WORK TO BE COMPLETED: For every line in the data below that contains "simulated", copy the line.
## START
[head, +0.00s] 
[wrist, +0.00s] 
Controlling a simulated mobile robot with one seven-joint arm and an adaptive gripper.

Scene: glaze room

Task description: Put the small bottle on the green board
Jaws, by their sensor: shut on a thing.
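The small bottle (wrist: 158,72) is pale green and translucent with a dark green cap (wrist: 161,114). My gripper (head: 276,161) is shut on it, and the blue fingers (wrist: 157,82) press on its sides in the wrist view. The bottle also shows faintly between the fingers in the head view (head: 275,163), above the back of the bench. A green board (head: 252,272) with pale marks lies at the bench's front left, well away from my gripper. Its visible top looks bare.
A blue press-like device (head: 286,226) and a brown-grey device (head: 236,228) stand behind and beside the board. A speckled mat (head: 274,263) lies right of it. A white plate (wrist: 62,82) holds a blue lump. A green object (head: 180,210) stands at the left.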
## END
## START
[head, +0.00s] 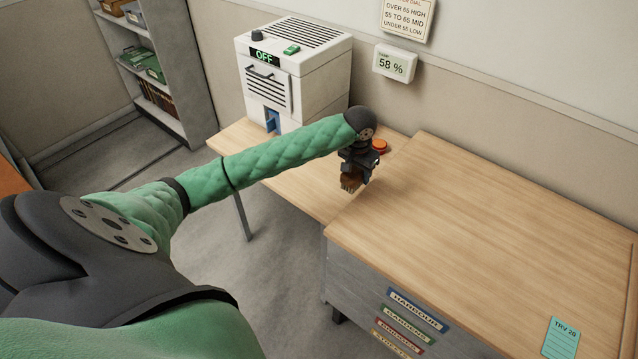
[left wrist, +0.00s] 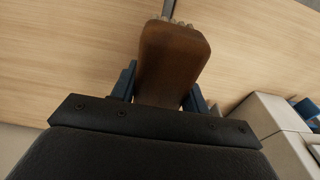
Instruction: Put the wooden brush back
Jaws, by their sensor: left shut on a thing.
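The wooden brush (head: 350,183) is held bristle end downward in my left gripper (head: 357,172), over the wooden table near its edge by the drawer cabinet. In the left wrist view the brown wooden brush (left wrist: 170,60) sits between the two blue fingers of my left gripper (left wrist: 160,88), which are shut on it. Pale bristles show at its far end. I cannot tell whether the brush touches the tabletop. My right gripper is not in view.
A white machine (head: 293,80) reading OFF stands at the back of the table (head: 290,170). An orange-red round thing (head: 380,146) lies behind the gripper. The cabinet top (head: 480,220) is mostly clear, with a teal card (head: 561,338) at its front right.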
## END
## START
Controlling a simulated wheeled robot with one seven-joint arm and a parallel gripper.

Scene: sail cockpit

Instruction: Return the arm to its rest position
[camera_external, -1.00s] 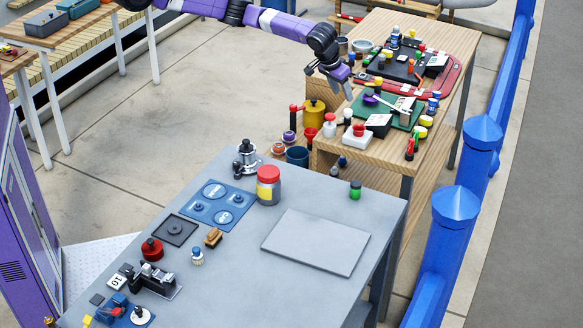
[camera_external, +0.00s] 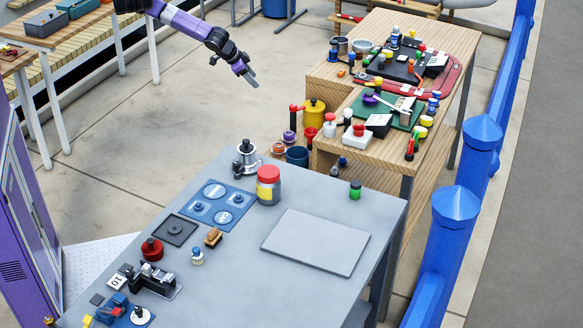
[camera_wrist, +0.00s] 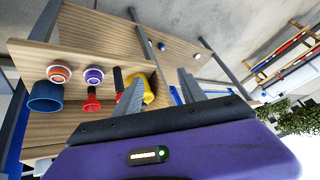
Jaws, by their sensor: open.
## END
OUTPUT FOR THIS TASK:
Controlling a simulated mobile robot with one seven-joint arm and an adaptive gripper.
Controlling a simulated wheeled robot with one seven-joint arm and a parallel gripper.

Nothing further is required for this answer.